Sure, the Pumpkin Spice Latte at Starbucks is delicious. But you are fooling yourself if you think the world cared half as much about pumpkins and all this “OMG fall is right around the corner! #leggings #pumpkins #scarves #ilovefall #xoxoflannel” malarky before Starbucks dropped this bomb on us 10 years ago. Let’s just back up a minute. A pumpkin… is just a weird gourd that people buy to ruin and let rot on their front stoops in October. That’s always been the deal. All of a sudden, they’re the coolest things in the world and everybody can’t shut up about them. I’ve spent much of the last 5 autumns complaining about the trendiness of pumpkins and I’m here to admit that this trend may not pass. I’ve also been told by many a close friend that, for example, his mom has been making pumpkin mini-muffins his entire life. Good on you, though, Starbucks — hope you’re getting thank-you notes from all the other pumpkin-adjacent industries that are benefitting from this surge of enthusiasm about “fall things”. We should really be doing a lot of nutmeg-praising while we’re at it… sort of a horse and carriage situation.  And finally, the Internet joins me in making fun of the mania surrounding this season and all its autumnal byproducts. Here are a few of my favorites:

psl mirrorpumpkin-spice-girl

I’ve even seen some Facebook posts about the ridiculously early opening dates of pumpkin patches — What? Your pumpkin will be totally rotten before Halloween EVEN gets here. Then you’ll have to go buy another one, I guess.
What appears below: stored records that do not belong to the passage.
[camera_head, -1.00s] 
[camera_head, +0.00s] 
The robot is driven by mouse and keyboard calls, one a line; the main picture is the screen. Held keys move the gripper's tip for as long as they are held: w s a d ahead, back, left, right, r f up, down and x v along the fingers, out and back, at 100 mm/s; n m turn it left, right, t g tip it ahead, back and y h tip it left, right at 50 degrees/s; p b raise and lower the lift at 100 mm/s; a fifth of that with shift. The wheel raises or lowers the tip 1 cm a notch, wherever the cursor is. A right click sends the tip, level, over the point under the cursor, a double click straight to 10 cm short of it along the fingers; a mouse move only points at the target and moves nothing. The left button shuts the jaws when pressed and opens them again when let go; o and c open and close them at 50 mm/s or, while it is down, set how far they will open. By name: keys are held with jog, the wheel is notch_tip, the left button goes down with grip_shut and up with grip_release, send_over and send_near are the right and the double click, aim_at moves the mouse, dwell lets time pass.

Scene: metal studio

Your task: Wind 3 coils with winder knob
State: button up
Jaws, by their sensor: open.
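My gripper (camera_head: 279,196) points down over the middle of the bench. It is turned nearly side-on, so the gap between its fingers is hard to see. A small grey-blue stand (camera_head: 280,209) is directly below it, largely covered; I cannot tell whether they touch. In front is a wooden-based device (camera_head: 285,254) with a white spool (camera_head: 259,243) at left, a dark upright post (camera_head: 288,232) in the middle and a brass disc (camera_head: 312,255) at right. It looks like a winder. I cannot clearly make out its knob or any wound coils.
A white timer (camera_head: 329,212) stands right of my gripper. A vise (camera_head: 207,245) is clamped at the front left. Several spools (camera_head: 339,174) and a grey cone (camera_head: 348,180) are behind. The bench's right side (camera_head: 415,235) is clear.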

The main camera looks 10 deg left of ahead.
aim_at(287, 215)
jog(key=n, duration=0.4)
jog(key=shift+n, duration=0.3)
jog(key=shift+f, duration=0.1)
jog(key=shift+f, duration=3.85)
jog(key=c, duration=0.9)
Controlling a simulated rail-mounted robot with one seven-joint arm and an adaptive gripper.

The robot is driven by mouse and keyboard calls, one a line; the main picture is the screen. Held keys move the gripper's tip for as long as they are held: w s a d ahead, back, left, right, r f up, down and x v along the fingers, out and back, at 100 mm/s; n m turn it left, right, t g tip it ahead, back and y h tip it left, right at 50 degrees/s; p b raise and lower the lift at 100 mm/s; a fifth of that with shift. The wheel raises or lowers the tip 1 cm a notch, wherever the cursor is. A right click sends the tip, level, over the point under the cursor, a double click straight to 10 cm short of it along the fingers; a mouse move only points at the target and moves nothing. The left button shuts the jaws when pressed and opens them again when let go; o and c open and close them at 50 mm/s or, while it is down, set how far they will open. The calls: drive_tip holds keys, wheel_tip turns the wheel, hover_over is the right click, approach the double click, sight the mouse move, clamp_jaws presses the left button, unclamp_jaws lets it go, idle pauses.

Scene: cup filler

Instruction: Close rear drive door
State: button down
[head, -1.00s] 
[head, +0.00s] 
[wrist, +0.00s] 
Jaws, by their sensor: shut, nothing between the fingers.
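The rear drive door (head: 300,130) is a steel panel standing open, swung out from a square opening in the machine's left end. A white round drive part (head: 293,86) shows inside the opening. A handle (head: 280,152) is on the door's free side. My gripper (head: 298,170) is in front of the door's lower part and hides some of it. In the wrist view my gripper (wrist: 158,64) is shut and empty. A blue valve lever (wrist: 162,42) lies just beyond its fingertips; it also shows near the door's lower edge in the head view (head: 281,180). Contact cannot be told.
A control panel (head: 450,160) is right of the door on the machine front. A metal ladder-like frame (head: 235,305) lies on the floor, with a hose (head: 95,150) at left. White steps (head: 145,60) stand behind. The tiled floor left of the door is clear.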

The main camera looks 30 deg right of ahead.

You win again, capitalism. And you win too, Internet! Thanks for joining me here on the cranky train. The Holiday Police is a tough line of work, but it’s worth it if you have no need to feel vindicated or heard.

People love seasons and, obviously, fall is my favorite time of year too because it’s amazing (to no credit of the pumpkin or any of its subsidiaries). Having grown up in the South, I always yearn for that first cool morning when I can throw on my very worn-out Vanderbilt hoodie for the first time (did it this morning- BOOM) and go out of my way to step on a crunchy leaf. And I’m no Scrooge.  I’ve got a ton of favorite things about the fall — the Avett Brothers’ album “I and Love and You”, the aforementioned Vandy sweatshirt, high school football (okay, college football, too = TAILGATES), hearing the echo of a drumline (preferably off in the distance, rendering me too far away to be participating in the surrounding rehearsal or performance), the first time it’s chilly enough to turn on the heated seats, but still keep the windows or sunroof open. It’s a lovely, sentimental time of year.  And who am I to judge? Maybe pumpkin products are here to stay because they are particularly meaningful and personally significant to each individual who can’t shut up about them. But I’m pretty convinced it’s all because of Starbucks and that, my friends, is why I’ll only be drinking one (maybe two) tall, nonfat, with whip (YUP), PSLs this season.  Not unlike Lucy’s preference of January snow, I’ll be saving my pennies for a Peppermint Mocha (but heavens– NOT until after Thanksgiving).